A love for history

Two new books published
on Madison’s fire companies

Thomas spent three months
researching his subjects

By Lela Jane Bradshaw
Contributing Writer

(July 2009) – When the Jefferson County Courthouse caught fire May 20, the importance of firefighting companies was vividly brought home to community members.
Madison, Ind.-based writer Bob Thomas, however, needed no such reminder. Thomas had just spent three months combing through hundreds of pages of notes collected by area historian Frank Bird in preparation for the book, “Fire! History and Stories of Madison’s Volunteer Fire Companies and Fires They Have Battled.”

Historical Fire Company photo

Photos provided

Many historical photos like these are
included in the new publication on
Madison’s volunteer fire companies.

Historical Fire Company photo

Bird, a Madison postmaster and member of the No. 2 Fire Co., lived from 1906 to 1987 and assembled an astonishing collection of writings on Madison history. The archive at the Heritage Center houses a total of 19 boxes worth of Bird’s notes. Fellow archive volunteer and researcher Ron Grimes said, “Bird’s papers are a real treasure trove.”
“All I did was plagiarize his records,” jokes Thomas.
Jefferson County Historical Society volunteer Bob Thomas recently completed two books on Madison area history and community life in conjunction with the Jefferson County Historical Society. “Fire! History and Stories of Madison’s Volunteer Fire Companies and Fires They Have Battled” recounts firefighting stories from 1823 through 2009.
“A Chronology of Events in the History of Madison, Indiana” explores important dates in area history beginning in the 1600s. The books are available at the the Heritage Center Museum store for $6 each. The shop is open from 10 a.m. to 4 p.m. Mondays through Saturdays at 615 W. First St. in Madison. As part of the release of “Fire! History and Stories,” the author plans to give talks to the local fire companies and has already spoken to No. 6 and No. 3.
In addition to accounts of historic and modern fires, the book also includes rare photographs from the archive collection. Grimes, who assisted in selection of photographs for the book, says, “One of the pictures I think captures your interest is the one of the Auto-Horse.”
This picture shows a briefly used piece of equipment used to haul the fire engine.

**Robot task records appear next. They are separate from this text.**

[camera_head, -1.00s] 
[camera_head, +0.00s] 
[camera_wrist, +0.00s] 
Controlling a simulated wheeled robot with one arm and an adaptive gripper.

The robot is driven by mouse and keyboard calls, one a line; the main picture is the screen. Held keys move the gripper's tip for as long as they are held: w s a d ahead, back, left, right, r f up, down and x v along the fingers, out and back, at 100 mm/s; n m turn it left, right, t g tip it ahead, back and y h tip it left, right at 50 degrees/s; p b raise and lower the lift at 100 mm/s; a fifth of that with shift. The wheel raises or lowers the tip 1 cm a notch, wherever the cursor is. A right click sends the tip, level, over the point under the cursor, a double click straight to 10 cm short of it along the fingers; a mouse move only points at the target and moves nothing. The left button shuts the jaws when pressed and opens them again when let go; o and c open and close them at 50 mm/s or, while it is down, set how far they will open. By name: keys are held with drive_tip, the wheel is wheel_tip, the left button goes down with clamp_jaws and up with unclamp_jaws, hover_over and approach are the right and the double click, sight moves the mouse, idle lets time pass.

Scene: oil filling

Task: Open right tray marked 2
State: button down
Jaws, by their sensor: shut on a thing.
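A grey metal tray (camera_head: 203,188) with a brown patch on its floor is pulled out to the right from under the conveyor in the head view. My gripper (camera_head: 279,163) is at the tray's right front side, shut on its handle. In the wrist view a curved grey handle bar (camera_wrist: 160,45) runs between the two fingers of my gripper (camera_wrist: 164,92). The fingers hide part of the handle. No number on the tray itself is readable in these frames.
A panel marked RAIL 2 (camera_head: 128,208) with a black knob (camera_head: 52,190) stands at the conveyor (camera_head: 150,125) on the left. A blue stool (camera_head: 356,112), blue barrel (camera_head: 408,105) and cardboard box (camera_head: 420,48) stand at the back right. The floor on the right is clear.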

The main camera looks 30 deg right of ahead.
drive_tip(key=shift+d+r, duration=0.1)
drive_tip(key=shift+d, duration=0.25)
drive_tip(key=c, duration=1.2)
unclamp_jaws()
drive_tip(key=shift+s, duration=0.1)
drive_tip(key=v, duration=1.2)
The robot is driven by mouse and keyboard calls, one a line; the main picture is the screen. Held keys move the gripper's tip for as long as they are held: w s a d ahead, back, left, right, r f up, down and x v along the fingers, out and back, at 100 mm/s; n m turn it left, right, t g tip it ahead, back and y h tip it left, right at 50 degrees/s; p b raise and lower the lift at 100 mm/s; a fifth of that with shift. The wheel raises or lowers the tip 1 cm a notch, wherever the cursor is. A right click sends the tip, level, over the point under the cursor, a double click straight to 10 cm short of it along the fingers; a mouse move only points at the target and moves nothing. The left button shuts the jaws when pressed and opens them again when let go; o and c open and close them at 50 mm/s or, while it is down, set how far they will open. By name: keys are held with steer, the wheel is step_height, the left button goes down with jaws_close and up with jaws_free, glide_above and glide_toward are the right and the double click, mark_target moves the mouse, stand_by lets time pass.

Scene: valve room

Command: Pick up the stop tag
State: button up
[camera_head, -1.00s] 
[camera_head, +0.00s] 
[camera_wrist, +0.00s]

Thomas’ book explains how the fire company faced difficulty with the horse and mule drawn engine to the point where for one fire, the firefighters were forced to jump off the wagon and physically run to the site where they were needed. The incident highlighted the need for reliable transportation, and the three wheeled Auto-Horse took the place of the wagon team until a motorized fire engine was eventually purchased.
The cover photograph also illustrates the transition from horse-drawn fire engines to more modern equipment. The 1920 photo taken at the intersection of Main Street and Walnut Street commemorates the arrival of the Fair Play Co. No. 1 Aherns fire truck. Also in the picture is the older horse drawn wagon. Each vehicle is pumping water from the cistern under the street and Grimes explains that the point of the demonstration was to prove to the public that the new equipment worked and would be able to add to the safety of the community.
While the book deals with serious stories of loss and destruction, there are also humorous tales as well.
For example, accounts of the 1890 Richwood Distillery fire include reports of witnesses racing about using “boots and shoes” in an attempt to salvage some of the liquor, while good church women who had never had a drink of whiskey in their lives became dizzy from the fumes.
Thomas’ latest book, “A Chronology of Events in the History of Madison, Indiana” covers a broad spectrum of items of interest to the Madison community. This book evolved from research Thomas did while compiling a time line of events for the inside cover of the “1809-2009 Madison on the Ohio Remembering 200 Years” book. Work on that project yielded so much information that it warranted its own publication.
Thomas describes the content of the book as, “Whatever I felt was important to history – the death of a person, a president’s coming to town, the founding of a church.”
The book includes information on everything from Delia A. Webster, an abolitionist who lived in Madison after being jailed in Kentucky and ordered out of that state for her political views, to the fact that in 1954 the town was turned down for the U.S. Air Force Academy in favor of Colorado Springs, Colo.
Thomas laughs, saying if Madison residents “want to read a gossip piece, this is gossip I guess!”